Stored entries:
================================

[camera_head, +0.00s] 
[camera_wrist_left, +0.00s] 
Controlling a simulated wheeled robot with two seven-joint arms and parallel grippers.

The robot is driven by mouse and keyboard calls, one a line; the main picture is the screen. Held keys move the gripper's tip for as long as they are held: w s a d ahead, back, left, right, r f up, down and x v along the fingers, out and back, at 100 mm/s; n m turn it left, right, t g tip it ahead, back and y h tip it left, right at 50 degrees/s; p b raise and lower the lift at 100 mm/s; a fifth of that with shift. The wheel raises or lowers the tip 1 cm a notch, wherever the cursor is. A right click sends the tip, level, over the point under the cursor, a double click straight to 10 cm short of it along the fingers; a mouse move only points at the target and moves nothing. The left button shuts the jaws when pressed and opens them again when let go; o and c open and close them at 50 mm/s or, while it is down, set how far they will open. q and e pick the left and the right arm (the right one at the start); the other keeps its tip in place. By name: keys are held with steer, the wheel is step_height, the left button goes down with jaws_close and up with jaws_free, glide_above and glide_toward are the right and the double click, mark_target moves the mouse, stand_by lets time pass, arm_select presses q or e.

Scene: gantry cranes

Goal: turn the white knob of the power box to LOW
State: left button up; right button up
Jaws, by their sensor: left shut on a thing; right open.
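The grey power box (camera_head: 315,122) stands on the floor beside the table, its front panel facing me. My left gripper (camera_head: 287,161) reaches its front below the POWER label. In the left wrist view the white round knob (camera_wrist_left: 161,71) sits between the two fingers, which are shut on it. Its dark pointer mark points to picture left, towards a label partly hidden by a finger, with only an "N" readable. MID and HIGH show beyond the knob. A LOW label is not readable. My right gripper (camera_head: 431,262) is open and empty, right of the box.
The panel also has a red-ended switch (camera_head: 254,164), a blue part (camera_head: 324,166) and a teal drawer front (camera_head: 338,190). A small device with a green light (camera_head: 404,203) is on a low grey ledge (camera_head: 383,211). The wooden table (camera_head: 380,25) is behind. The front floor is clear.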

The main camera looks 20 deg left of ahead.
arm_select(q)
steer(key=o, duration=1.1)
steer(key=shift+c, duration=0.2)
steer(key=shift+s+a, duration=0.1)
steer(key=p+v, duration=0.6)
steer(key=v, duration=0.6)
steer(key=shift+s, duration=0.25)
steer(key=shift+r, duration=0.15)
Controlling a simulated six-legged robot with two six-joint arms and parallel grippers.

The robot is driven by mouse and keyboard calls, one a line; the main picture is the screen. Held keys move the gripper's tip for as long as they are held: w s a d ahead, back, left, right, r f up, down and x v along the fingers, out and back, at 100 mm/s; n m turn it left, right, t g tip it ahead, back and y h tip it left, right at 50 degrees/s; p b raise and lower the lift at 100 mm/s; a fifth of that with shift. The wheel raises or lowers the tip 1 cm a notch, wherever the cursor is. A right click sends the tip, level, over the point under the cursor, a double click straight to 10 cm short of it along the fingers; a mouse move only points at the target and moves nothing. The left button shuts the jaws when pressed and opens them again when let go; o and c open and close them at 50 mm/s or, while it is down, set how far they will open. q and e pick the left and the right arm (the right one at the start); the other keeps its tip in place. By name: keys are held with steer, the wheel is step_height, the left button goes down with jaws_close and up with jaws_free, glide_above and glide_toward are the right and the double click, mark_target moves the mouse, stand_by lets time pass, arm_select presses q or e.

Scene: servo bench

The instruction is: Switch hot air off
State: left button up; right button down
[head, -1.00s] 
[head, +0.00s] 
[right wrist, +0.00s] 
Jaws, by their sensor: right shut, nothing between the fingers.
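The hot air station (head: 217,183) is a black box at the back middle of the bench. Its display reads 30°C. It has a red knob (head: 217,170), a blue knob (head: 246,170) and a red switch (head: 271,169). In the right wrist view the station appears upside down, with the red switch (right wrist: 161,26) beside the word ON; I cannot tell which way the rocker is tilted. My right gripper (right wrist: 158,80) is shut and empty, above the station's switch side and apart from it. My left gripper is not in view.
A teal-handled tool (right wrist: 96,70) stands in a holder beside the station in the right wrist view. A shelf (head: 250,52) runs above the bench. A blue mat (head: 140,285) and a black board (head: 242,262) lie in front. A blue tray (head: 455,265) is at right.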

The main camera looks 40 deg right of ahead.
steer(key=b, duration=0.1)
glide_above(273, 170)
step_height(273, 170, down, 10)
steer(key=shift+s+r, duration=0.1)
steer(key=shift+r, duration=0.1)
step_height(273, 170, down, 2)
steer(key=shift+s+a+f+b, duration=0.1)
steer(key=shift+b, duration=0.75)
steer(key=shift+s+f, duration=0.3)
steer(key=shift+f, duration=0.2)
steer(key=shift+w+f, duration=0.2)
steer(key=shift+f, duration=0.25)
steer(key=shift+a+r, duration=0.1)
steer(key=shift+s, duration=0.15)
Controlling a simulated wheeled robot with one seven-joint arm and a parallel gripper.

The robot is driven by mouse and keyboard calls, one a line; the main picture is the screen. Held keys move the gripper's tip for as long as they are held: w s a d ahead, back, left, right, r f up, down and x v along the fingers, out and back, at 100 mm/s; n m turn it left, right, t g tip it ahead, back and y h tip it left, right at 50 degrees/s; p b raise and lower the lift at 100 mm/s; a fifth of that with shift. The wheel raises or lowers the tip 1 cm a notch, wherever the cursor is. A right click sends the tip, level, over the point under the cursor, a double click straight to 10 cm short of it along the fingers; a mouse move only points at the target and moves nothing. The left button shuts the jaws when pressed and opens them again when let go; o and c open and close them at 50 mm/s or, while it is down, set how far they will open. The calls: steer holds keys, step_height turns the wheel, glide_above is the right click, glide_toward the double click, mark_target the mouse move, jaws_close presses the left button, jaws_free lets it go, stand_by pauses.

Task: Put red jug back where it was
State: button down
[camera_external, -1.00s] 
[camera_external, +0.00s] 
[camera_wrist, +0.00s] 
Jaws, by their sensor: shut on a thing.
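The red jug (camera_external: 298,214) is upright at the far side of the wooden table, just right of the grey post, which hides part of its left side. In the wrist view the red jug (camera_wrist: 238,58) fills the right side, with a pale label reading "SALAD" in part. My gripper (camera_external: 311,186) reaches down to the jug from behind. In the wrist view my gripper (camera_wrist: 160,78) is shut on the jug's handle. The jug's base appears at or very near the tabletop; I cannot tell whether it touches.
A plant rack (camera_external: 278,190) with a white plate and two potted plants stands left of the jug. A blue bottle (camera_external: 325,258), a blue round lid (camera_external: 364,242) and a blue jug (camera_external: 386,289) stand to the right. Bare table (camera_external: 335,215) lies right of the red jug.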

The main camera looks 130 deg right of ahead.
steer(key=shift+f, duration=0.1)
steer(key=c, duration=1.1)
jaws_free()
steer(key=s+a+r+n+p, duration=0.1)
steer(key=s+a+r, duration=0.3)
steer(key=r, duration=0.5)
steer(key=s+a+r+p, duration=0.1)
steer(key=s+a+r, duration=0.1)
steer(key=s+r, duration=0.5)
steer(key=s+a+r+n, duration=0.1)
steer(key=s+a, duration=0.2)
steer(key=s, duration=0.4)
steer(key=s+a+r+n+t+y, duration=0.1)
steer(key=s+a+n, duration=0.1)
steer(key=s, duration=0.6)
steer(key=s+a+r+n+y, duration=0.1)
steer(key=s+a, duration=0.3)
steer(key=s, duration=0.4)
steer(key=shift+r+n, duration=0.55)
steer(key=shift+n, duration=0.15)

================================

Transcribe the whole listing exactly.

◆ **WRITTEN REPLY**
[camera_head, +0.00s] 
[camera_wrist_left, +0.00s] 
Controlling a simulated wheeled robot with two seven-joint arms and parallel grippers.

The robot is driven by mouse and keyboard calls, one a line; the main picture is the screen. Held keys move the gripper's tip for as long as they are held: w s a d ahead, back, left, right, r f up, down and x v along the fingers, out and back, at 100 mm/s; n m turn it left, right, t g tip it ahead, back and y h tip it left, right at 50 degrees/s; p b raise and lower the lift at 100 mm/s; a fifth of that with shift. The wheel raises or lowers the tip 1 cm a notch, wherever the cursor is. A right click sends the tip, level, over the point under the cursor, a double click straight to 10 cm short of it along the fingers; a mouse move only points at the target and moves nothing. The left button shuts the jaws when pressed and opens them again when let go; o and c open and close them at 50 mm/s or, while it is down, set how far they will open. q and e pick the left and the right arm (the right one at the start); the other keeps its tip in place. By name: keys are held with steer, the wheel is step_height, the left button goes down with jaws_close and up with jaws_free, glide_above and glide_toward are the right and the double click, mark_target moves the mouse, stand_by lets time pass, arm_select presses q or e.

Scene: gantry cranes

Goal: turn the white knob of the power box to LOW
State: left button up; right button up
Jaws, by their sensor: left shut on a thing; right open.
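The grey power box (camera_head: 315,122) stands on the floor beside the table, its front panel facing me. My left gripper (camera_head: 287,161) reaches its front below the POWER label. In the left wrist view the white round knob (camera_wrist_left: 161,71) sits between the two fingers, which are shut on it. Its dark pointer mark points to picture left, towards a label partly hidden by a finger, with only an "N" readable. MID and HIGH show beyond the knob. A LOW label is not readable. My right gripper (camera_head: 431,262) is open and empty, right of the box.
The panel also has a red-ended switch (camera_head: 254,164), a blue part (camera_head: 324,166) and a teal drawer front (camera_head: 338,190). A small device with a green light (camera_head: 404,203) is on a low grey ledge (camera_head: 383,211). The wooden table (camera_head: 380,25) is behind. The front floor is clear.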

The main camera looks 20 deg left of ahead.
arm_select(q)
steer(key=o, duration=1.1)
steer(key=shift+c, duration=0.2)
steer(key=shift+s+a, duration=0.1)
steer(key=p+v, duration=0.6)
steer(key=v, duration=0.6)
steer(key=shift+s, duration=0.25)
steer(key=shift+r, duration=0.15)
Controlling a simulated six-legged robot with two six-joint arms and parallel grippers.

The robot is driven by mouse and keyboard calls, one a line; the main picture is the screen. Held keys move the gripper's tip for as long as they are held: w s a d ahead, back, left, right, r f up, down and x v along the fingers, out and back, at 100 mm/s; n m turn it left, right, t g tip it ahead, back and y h tip it left, right at 50 degrees/s; p b raise and lower the lift at 100 mm/s; a fifth of that with shift. The wheel raises or lowers the tip 1 cm a notch, wherever the cursor is. A right click sends the tip, level, over the point under the cursor, a double click straight to 10 cm short of it along the fingers; a mouse move only points at the target and moves nothing. The left button shuts the jaws when pressed and opens them again when let go; o and c open and close them at 50 mm/s or, while it is down, set how far they will open. q and e pick the left and the right arm (the right one at the start); the other keeps its tip in place. By name: keys are held with steer, the wheel is step_height, the left button goes down with jaws_close and up with jaws_free, glide_above and glide_toward are the right and the double click, mark_target moves the mouse, stand_by lets time pass, arm_select presses q or e.

Scene: servo bench

The instruction is: Switch hot air off
State: left button up; right button down
[head, -1.00s] 
[head, +0.00s] 
[right wrist, +0.00s] 
Jaws, by their sensor: right shut, nothing between the fingers.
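The hot air station (head: 217,183) is a black box at the back middle of the bench. Its display reads 30°C. It has a red knob (head: 217,170), a blue knob (head: 246,170) and a red switch (head: 271,169). In the right wrist view the station appears upside down, with the red switch (right wrist: 161,26) beside the word ON; I cannot tell which way the rocker is tilted. My right gripper (right wrist: 158,80) is shut and empty, above the station's switch side and apart from it. My left gripper is not in view.
A teal-handled tool (right wrist: 96,70) stands in a holder beside the station in the right wrist view. A shelf (head: 250,52) runs above the bench. A blue mat (head: 140,285) and a black board (head: 242,262) lie in front. A blue tray (head: 455,265) is at right.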

The main camera looks 40 deg right of ahead.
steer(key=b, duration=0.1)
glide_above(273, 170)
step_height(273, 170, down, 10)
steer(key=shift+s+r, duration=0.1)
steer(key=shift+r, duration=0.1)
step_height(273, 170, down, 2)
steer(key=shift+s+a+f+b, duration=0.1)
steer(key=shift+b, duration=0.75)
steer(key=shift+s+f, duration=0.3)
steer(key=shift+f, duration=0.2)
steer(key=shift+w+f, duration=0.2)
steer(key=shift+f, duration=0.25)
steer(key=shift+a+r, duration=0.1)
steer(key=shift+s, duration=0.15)
Controlling a simulated wheeled robot with one seven-joint arm and a parallel gripper.

The robot is driven by mouse and keyboard calls, one a line; the main picture is the screen. Held keys move the gripper's tip for as long as they are held: w s a d ahead, back, left, right, r f up, down and x v along the fingers, out and back, at 100 mm/s; n m turn it left, right, t g tip it ahead, back and y h tip it left, right at 50 degrees/s; p b raise and lower the lift at 100 mm/s; a fifth of that with shift. The wheel raises or lowers the tip 1 cm a notch, wherever the cursor is. A right click sends the tip, level, over the point under the cursor, a double click straight to 10 cm short of it along the fingers; a mouse move only points at the target and moves nothing. The left button shuts the jaws when pressed and opens them again when let go; o and c open and close them at 50 mm/s or, while it is down, set how far they will open. The calls: steer holds keys, step_height turns the wheel, glide_above is the right click, glide_toward the double click, mark_target the mouse move, jaws_close presses the left button, jaws_free lets it go, stand_by pauses.

Task: Put red jug back where it was
State: button down
[camera_external, -1.00s] 
[camera_external, +0.00s] 
[camera_wrist, +0.00s] 
Jaws, by their sensor: shut on a thing.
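The red jug (camera_external: 298,214) is upright at the far side of the wooden table, just right of the grey post, which hides part of its left side. In the wrist view the red jug (camera_wrist: 238,58) fills the right side, with a pale label reading "SALAD" in part. My gripper (camera_external: 311,186) reaches down to the jug from behind. In the wrist view my gripper (camera_wrist: 160,78) is shut on the jug's handle. The jug's base appears at or very near the tabletop; I cannot tell whether it touches.
A plant rack (camera_external: 278,190) with a white plate and two potted plants stands left of the jug. A blue bottle (camera_external: 325,258), a blue round lid (camera_external: 364,242) and a blue jug (camera_external: 386,289) stand to the right. Bare table (camera_external: 335,215) lies right of the red jug.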

The main camera looks 130 deg right of ahead.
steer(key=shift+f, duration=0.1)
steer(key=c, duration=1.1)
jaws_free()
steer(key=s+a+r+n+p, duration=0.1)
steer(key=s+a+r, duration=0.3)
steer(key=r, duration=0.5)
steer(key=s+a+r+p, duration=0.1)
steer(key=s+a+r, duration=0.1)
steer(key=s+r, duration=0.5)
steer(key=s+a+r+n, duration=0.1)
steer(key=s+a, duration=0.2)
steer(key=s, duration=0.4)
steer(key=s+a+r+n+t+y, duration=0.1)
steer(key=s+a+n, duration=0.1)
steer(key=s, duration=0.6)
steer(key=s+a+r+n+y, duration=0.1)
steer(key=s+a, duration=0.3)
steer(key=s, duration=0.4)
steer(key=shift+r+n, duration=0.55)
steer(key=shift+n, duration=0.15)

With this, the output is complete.